• Job: Go through the lines below and copy each one that holds the string "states".

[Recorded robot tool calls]
++++++++

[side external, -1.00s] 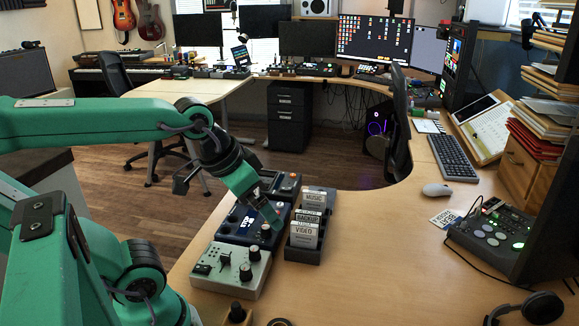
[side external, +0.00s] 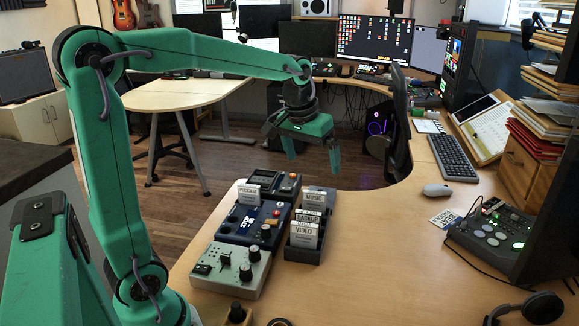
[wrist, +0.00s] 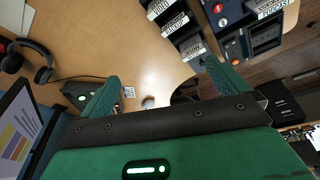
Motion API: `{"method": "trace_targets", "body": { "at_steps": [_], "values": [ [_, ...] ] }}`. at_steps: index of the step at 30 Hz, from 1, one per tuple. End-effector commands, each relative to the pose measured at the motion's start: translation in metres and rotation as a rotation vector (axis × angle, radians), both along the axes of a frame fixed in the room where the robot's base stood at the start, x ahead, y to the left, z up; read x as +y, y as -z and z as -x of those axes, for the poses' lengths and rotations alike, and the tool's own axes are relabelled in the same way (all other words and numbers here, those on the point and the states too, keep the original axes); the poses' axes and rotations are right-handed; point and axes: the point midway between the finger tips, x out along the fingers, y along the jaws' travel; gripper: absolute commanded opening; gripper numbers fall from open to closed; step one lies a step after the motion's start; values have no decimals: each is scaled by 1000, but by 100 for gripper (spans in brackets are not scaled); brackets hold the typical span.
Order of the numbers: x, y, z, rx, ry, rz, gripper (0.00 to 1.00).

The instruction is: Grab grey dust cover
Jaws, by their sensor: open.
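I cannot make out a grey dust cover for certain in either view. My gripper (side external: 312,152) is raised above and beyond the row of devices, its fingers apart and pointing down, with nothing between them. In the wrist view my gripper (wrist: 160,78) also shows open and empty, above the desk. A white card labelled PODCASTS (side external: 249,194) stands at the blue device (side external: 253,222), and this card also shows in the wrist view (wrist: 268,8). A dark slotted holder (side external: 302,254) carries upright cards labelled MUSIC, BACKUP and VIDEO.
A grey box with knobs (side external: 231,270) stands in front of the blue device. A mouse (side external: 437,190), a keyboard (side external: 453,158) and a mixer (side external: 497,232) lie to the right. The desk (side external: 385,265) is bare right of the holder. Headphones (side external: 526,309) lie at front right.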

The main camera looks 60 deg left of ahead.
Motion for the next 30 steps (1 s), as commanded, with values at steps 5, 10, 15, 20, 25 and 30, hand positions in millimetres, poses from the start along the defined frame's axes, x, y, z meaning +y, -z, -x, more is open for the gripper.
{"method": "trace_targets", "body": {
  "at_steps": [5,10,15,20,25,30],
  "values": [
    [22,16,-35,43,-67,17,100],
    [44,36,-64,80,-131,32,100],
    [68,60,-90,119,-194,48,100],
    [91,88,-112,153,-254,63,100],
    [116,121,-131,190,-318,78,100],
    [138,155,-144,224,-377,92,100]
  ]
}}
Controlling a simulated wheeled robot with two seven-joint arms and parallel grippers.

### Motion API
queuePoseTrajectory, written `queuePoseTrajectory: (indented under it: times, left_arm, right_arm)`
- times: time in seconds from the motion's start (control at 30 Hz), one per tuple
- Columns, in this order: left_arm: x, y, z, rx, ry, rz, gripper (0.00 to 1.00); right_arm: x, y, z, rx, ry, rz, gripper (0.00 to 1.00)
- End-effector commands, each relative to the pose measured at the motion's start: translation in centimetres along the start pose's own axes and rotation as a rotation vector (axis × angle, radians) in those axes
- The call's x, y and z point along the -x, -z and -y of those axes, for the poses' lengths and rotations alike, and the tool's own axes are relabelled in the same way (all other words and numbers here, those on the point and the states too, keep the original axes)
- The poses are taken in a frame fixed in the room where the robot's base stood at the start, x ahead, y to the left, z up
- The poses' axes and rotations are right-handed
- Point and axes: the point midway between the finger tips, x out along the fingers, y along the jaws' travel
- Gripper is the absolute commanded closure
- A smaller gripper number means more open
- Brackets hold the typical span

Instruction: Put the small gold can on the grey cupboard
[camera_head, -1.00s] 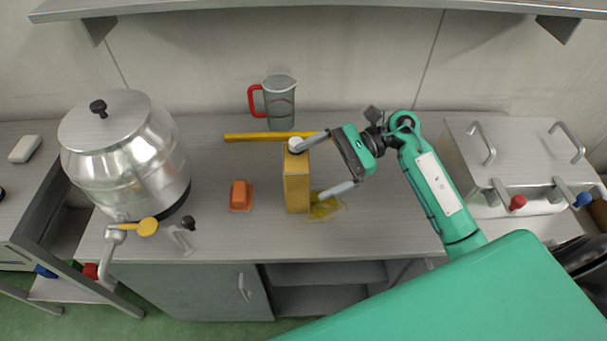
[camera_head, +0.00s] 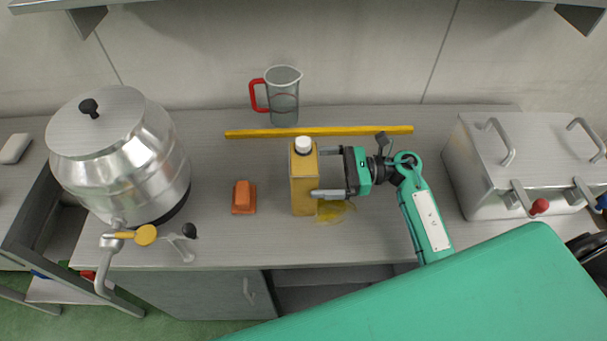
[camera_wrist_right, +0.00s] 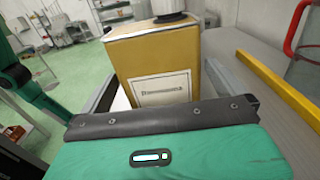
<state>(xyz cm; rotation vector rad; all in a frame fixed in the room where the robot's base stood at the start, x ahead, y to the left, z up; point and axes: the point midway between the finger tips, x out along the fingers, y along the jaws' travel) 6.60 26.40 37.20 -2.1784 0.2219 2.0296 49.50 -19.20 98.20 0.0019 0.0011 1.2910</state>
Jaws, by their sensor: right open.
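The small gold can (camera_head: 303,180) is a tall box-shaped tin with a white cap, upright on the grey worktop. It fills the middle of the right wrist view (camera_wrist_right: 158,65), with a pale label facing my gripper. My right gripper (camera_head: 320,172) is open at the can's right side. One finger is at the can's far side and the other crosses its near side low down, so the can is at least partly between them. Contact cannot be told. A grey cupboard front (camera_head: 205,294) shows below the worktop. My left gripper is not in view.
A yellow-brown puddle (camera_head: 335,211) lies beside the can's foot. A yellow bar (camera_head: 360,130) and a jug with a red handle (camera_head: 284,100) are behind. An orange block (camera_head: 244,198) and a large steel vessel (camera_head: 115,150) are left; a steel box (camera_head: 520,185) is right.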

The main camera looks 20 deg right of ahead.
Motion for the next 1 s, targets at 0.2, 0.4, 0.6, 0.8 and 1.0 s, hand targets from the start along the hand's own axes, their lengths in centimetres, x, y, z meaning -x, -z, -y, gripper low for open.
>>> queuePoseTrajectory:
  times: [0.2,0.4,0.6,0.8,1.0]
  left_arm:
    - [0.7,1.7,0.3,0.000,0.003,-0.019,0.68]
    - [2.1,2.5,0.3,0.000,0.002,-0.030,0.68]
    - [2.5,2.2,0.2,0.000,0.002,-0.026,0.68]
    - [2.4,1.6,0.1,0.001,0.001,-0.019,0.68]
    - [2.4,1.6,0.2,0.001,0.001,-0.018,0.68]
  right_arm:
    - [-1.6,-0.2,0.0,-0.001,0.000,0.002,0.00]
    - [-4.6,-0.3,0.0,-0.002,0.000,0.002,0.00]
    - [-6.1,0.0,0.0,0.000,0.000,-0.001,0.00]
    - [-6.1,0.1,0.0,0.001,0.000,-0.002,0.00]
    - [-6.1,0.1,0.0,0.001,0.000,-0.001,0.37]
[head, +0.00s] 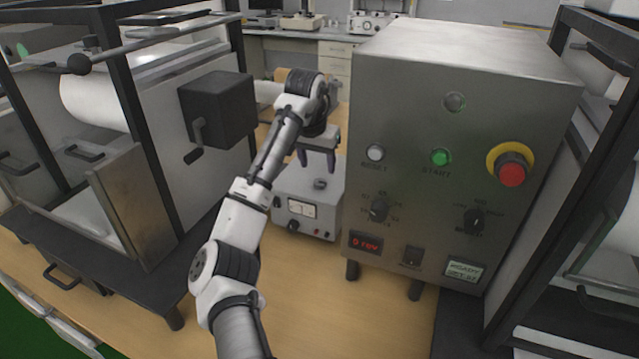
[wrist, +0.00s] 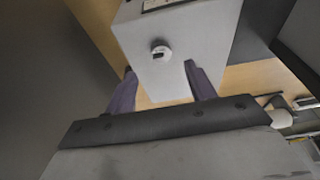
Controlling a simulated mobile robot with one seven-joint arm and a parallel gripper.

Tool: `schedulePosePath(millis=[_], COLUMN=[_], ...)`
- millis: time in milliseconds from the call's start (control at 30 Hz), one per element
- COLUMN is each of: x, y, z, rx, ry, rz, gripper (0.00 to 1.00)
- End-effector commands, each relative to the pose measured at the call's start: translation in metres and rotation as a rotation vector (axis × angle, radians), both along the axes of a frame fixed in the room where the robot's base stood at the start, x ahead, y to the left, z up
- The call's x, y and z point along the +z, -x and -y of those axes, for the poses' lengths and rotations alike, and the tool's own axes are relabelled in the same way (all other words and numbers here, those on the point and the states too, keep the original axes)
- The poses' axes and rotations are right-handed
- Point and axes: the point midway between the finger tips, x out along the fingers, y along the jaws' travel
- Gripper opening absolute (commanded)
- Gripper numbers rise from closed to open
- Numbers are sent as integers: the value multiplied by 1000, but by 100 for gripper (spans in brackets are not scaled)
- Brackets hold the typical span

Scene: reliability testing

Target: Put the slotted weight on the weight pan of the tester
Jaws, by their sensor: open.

++++++++

• Task answer:
Motion API: `{"method": "trace_targets", "body": { "at_steps": [_], "values": [ [_, ...] ] }}`. at_steps: index of the step at 30 Hz, from 1, one per tuple. End-effector commands, each relative to the pose measured at the motion's start: translation in metres and rotation as a rotation vector (axis × angle, radians), both along the axes of a frame fixed in the room where the robot's base stood at the start, x ahead, y to the left, z up; read x as +y, y as -z and z as -x of those axes, for the poses' lengths and rotations alike, and the tool's own axes are relabelled in the same way (all other words and numbers here, those on the point and the states too, keep the original axes); the poses' axes and rotations are right-handed; point and axes: the point midway between the finger tips, x out along the fingers, y along the jaws' travel; gripper: absolute commanded opening; gripper numbers fall from open to closed; step one lies a step after the motion's start; values have no decimals: each is scaled by 1000, but by 100 for gripper (spans in brackets are not scaled); brackets hold the typical span.
- The call's x, y and z point along the -x, -z and -y of those axes, for the poses' lengths and rotations alike, and the tool's own axes are relabelled in the same way (all other words and numbers here, those on the point and the states too, keep the original axes)
- The call's x, y and z point along the +z, -x and -y of those axes, for the poses' lengths and rotations alike, and the tool's own axes are relabelled in the same way (all other words and numbers here, those on the point and the states too, keep the original axes)

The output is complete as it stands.